Founder and Managing Partner
What options do California employers have when departing employees try to take clients and valued co-workers with them? More than you might think.
As most employers know, non-compete agreements are generally void as against public policy in California under Business and Professions Code section 16600. But that doesn’t mean employers are helpless to prevent the pilfering of their employees and customers or take legal action when it occurs. First, not all employees will be so scrupulous as to wait for their actual separation to begin competing against their former employer. An employee that solicits employees and customers during their employment may breach their duty of loyalty, particularly if they use confidential, proprietary, or trade secret information to do so. While an employee may make some preparations for their post-employment future, they owe their employer undivided loyalty until that employment ends. An employee who prematurely competes with their employer may be liable for breach of fiduciary duty and breach of contract.
Second, the use of trade secret information against one’s former employer is unlawful even after separation. The use of a company’s customer list, or even intangible information such as a manager’s confidential knowledge of his/her former reports’ compensation can run afoul of California’s Uniform Trade Secrets Act. While this statute forbids the misappropriation of trade secrets whether or not an employee has a contract that does so, the existence of such an agreement can further deter employees from engaging in such activity. Moreover, a trade secret agreement can impose liquidated damages for employee breaches, relieving employers of the need to prove damages and strengthening the agreement’s deterrent effect.

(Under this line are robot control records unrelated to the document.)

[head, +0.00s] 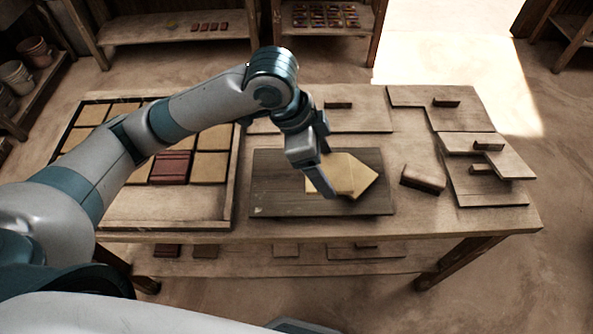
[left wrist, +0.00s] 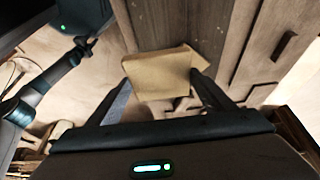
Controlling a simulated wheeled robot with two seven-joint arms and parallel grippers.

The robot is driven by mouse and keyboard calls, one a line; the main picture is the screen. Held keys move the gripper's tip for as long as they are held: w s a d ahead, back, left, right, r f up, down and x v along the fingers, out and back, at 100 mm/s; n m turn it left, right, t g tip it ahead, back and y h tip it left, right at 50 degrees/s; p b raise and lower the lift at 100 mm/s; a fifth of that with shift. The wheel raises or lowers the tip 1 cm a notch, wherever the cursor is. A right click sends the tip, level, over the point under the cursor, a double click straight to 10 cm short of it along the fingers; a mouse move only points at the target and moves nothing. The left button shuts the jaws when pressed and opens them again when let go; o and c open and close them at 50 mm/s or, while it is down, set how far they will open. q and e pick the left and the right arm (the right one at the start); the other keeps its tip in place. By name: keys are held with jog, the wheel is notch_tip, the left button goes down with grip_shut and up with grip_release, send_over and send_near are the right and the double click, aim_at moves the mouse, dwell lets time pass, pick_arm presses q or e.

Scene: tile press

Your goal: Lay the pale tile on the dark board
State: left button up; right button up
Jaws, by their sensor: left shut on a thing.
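My left gripper (head: 328,188) reaches down over the dark board (head: 275,195) in the middle of the table. It is shut on a pale tile (head: 318,181), whose broad face shows between the fingers in the left wrist view (left wrist: 158,76). Another pale tile (head: 362,178) shows turned at an angle beside and partly behind it. The two overlap in the head view. I cannot tell whether the held tile touches the board or the other tile. The fingers hide part of the held tile.
A shallow wooden tray (head: 233,190) at the left holds several pale tiles and a red-brown tile (head: 170,167); its front part is bare. A brown block (head: 423,179) lies right of the board. Flat wooden pieces with dark handles (head: 446,103) lie at the back and right.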

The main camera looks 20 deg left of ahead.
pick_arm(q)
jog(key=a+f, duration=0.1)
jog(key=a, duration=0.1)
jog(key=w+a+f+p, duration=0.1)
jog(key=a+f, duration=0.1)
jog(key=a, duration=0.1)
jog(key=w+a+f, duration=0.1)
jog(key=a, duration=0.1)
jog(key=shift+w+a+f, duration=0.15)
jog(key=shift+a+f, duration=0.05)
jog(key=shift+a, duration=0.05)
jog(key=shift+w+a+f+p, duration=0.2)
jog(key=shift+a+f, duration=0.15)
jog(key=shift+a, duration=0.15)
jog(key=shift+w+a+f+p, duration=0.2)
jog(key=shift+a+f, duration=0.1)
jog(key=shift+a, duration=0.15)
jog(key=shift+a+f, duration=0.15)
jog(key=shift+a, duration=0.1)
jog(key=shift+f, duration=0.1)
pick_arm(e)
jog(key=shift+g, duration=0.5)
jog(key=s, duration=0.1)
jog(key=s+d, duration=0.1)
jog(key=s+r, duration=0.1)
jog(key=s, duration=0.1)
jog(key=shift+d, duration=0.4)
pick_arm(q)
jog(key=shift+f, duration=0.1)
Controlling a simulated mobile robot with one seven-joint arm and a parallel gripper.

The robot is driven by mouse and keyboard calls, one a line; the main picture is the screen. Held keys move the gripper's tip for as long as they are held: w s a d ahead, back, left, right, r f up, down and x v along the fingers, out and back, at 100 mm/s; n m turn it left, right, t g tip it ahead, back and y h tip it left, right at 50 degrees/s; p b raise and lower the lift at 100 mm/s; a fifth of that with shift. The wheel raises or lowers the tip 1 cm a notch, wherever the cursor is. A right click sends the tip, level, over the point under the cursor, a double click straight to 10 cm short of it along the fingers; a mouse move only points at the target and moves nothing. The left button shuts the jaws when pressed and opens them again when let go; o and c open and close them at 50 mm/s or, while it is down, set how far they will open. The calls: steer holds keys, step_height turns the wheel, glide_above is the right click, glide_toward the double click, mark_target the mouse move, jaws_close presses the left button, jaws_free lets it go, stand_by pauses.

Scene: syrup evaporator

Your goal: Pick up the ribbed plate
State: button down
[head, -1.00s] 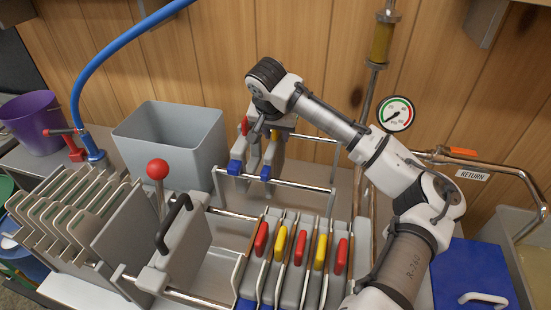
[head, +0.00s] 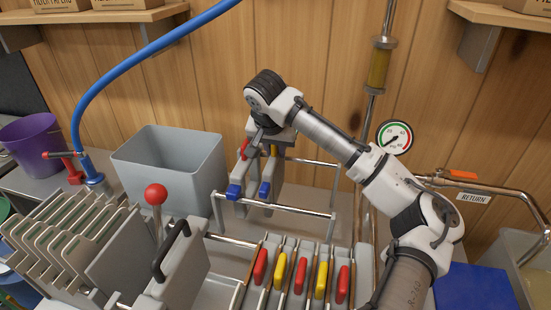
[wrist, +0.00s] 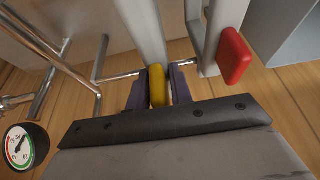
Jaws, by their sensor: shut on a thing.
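Two pale plates with blue feet hang side by side at the back rails in the head view. The right one (head: 266,191) has a yellow tab (wrist: 157,85), and the left one (head: 240,203) has a red tab (wrist: 233,57). My gripper (wrist: 158,88) is shut on the yellow tab, with one dark finger on each side of it. It reaches down from above, and the wrist hides much of the plates' tops. I cannot make out ribs on the held plate's faces. The red tab stands free beside my gripper.
A row of plates with red and yellow tabs (head: 300,275) stands in front. A grey bin (head: 168,170) is at the back left, near a red-knobbed lever (head: 156,195). Several slanted plates (head: 65,235) fill the left. A gauge (head: 394,137) and pipes are at the right.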

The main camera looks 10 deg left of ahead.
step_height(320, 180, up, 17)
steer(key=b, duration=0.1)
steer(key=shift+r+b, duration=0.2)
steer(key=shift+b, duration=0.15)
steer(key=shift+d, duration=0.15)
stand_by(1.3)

Third, some employees still do not understand that their activities on company computer systems and devices are not private and are subject to employer monitoring and retention, and because of this they can leave behind crucial evidence of improper activity before their departure. Talk to your IT professionals to make sure your systems retain information like emails that cannot be deleted by employees prior to their departure. Evidence of improper competitive activity is usually necessary to obtain an injunction against further misconduct, so possessing such evidence can be the most effective way to stop the damage in such an event.
Finally, while customer non-solicitation agreements are generally considered unlawful non-competes, limited and tailored agreements not to solicit employees may be enforceable. However, employers should make sure they consult with counsel before adding such provisions to their employment agreements because of the risk that an overbroad provision can void other parts of the agreement.
Employers can take steps now to reduce the risk of their business being hurt by departing employees. And if they have already suffered such harm, they should talk to their employment counsel to see what remedies they may possess.